In the material below, the lines containing the word "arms" are required; copy each of them.

Exercise input:
START

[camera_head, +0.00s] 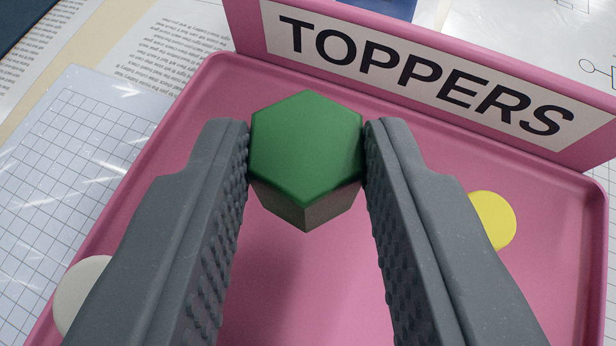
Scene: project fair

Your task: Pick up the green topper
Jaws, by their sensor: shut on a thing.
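The green topper (306,145) is a hexagonal block with a green top and darker, greyish sides. It sits between the fingertips of my gripper (307,150), which is shut on it with one grey ribbed finger on each side. The topper is over the pink tray (285,290), near the tray's back wall. I cannot tell whether its underside touches the tray floor.
The tray's back wall carries a white "TOPPERS" label (420,70). A yellow round piece (493,219) lies right of my gripper, partly hidden. A white round piece (78,285) lies at the left, partly hidden. Grid paper (80,150) and printed sheets (175,45) lie outside the tray.

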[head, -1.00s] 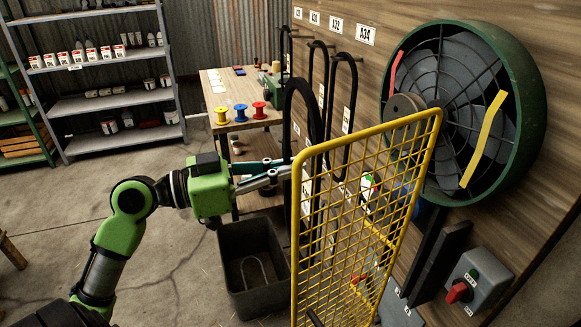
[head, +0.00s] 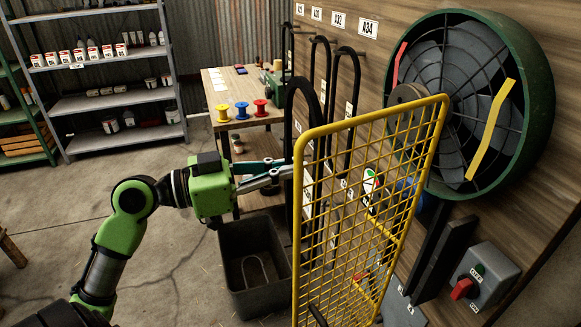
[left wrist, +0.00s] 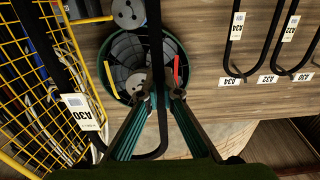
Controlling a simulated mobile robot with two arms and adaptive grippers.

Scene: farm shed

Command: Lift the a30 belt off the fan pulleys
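The a30 belt (head: 293,110) is a black loop with a white tag, which reads A30 in the left wrist view (left wrist: 82,113). It hangs upright beside the yellow guard, apart from the fan. My left gripper (head: 285,172) appears shut on one strand, which runs between its fingertips in the left wrist view (left wrist: 163,94). The fan (head: 540,100) is a green drum on the wall. Its grey pulley (head: 404,94) shows partly above the guard; the left wrist view shows two grey pulley discs (left wrist: 128,13), with no belt visibly around them. My right gripper is not in view.
The open yellow mesh guard (head: 375,118) stands between my left gripper and the fan. Spare belts (head: 357,85) hang on labelled wall pegs. A dark bin (head: 236,285) is on the floor below the gripper. A switch box (head: 490,270) with a red knob is lower right.

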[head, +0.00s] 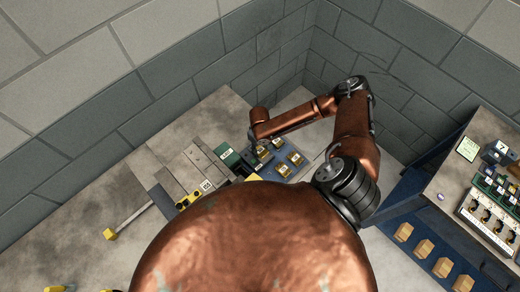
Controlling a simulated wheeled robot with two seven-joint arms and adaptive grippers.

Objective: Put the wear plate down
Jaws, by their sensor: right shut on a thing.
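My right arm reaches over to the grey bench (165,140) in the corner, and its wrist bends down over the bench top. My right gripper (250,158) is small and dark here, low beside the blue tray (291,180). It is shut on the wear plate, which I cannot make out clearly between the fingers. A dark green block (228,156) is just left of the gripper. I cannot tell whether the held plate touches the bench or the tray. My left gripper is not in view.
Several gold-coloured pieces (295,158) sit in the blue tray. Walls close in behind. At right, another bench (476,150) carries a white rack (485,222). The bench's left part is bare.

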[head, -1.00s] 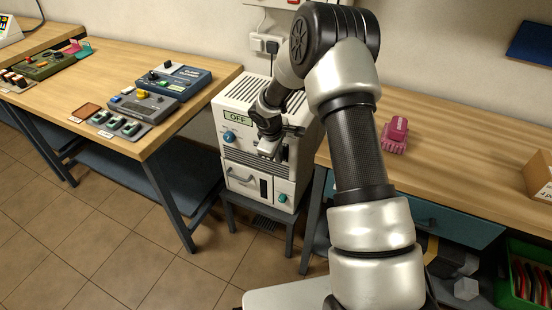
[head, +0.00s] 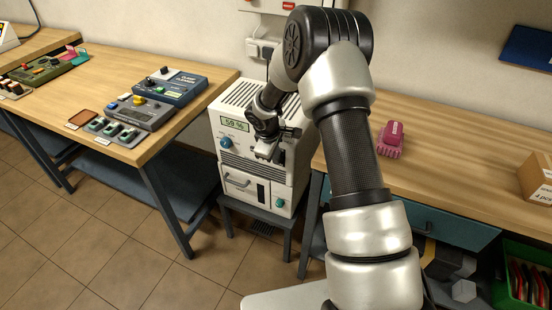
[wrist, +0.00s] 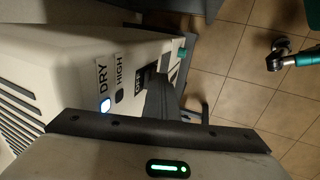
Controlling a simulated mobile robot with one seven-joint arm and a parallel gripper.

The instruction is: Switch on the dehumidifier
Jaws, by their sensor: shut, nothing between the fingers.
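The dehumidifier (head: 247,163) is a cream-white box with a slotted top, standing on a small dark stand between the two benches. Its display (head: 234,124) is lit and shows a percentage, seemingly in the fifties. A blue knob (head: 226,142) sits below the display and a teal knob (head: 280,203) sits low at the right. My gripper (head: 265,153) is shut and empty, close to the upper right of the front panel; contact cannot be told. In the wrist view, the panel shows DRY and HIGH labels (wrist: 119,73), a glowing lamp (wrist: 105,105) by DRY and a dark switch (wrist: 140,88).
The left bench (head: 100,70) carries several control boxes, including a blue one (head: 170,87). The right bench (head: 450,140) holds a pink object (head: 391,140) and a cardboard box (head: 537,178). A green crate (head: 527,268) stands below it. Tiled floor is open at the front left.

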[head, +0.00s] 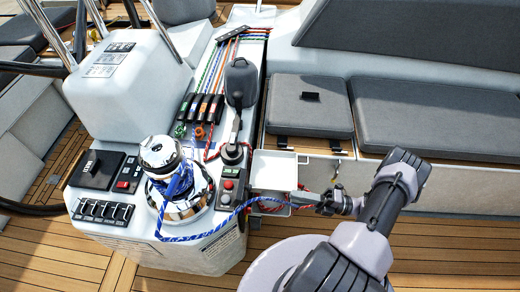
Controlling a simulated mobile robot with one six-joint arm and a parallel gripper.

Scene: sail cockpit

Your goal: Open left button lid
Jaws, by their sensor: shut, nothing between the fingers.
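Several black lid-like covers sit in a row (103,210) on the front left of the white console; they look down, but details are too small to be sure. A small panel with red buttons (128,174) lies behind them, beside a black square unit (96,170). Another panel with a red button (228,186) stands right of the chrome winch (176,192). I cannot tell which of these has the left button lid. My gripper (312,199) is shut and empty, right of the console and near the white open-topped box, pointing left.
A blue-and-white rope (200,236) runs from the winch across the console front. Red-and-white rope hangs by the white box (274,166). A black lever (238,95) rises behind the winch. Grey-cushioned seats (430,115) lie to the right; the wooden deck (450,250) is clear.

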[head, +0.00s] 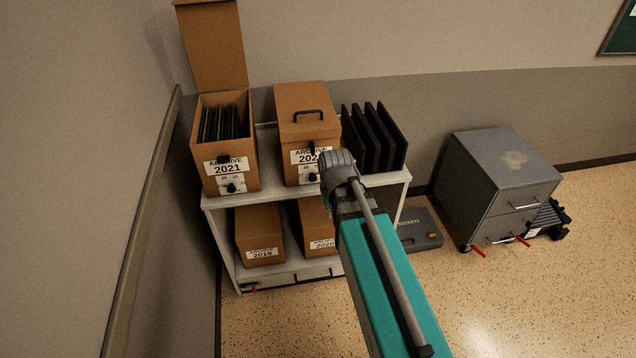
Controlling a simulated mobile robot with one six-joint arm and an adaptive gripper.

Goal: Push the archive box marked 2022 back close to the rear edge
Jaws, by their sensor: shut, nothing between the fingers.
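The archive box marked 2022 (291,128) stands upright on the top of the white shelf unit (268,196), its lid closed and a dark handle on top. Its front is near the front edge. The label is partly covered, with "ARC" and "202" showing. My gripper (337,168), at the end of my teal arm, is in front of the box's right side. It is shut and holds nothing; its fingertips are hidden from this view. I cannot tell whether it touches the box.
An open archive box 2021 (226,150) with files stands left of it. Black upright folders (372,138) stand right. Boxes 2019 (259,232) and 2020 (317,225) sit on the lower shelf. A grey cabinet (497,187) and dark case (418,229) are on the floor.

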END

Reply:
Controlling a simulated mobile robot with two arms and adaptive grippers.
Controlling a simulated wheeled robot with two seven-joint arms and adaptive grippers.

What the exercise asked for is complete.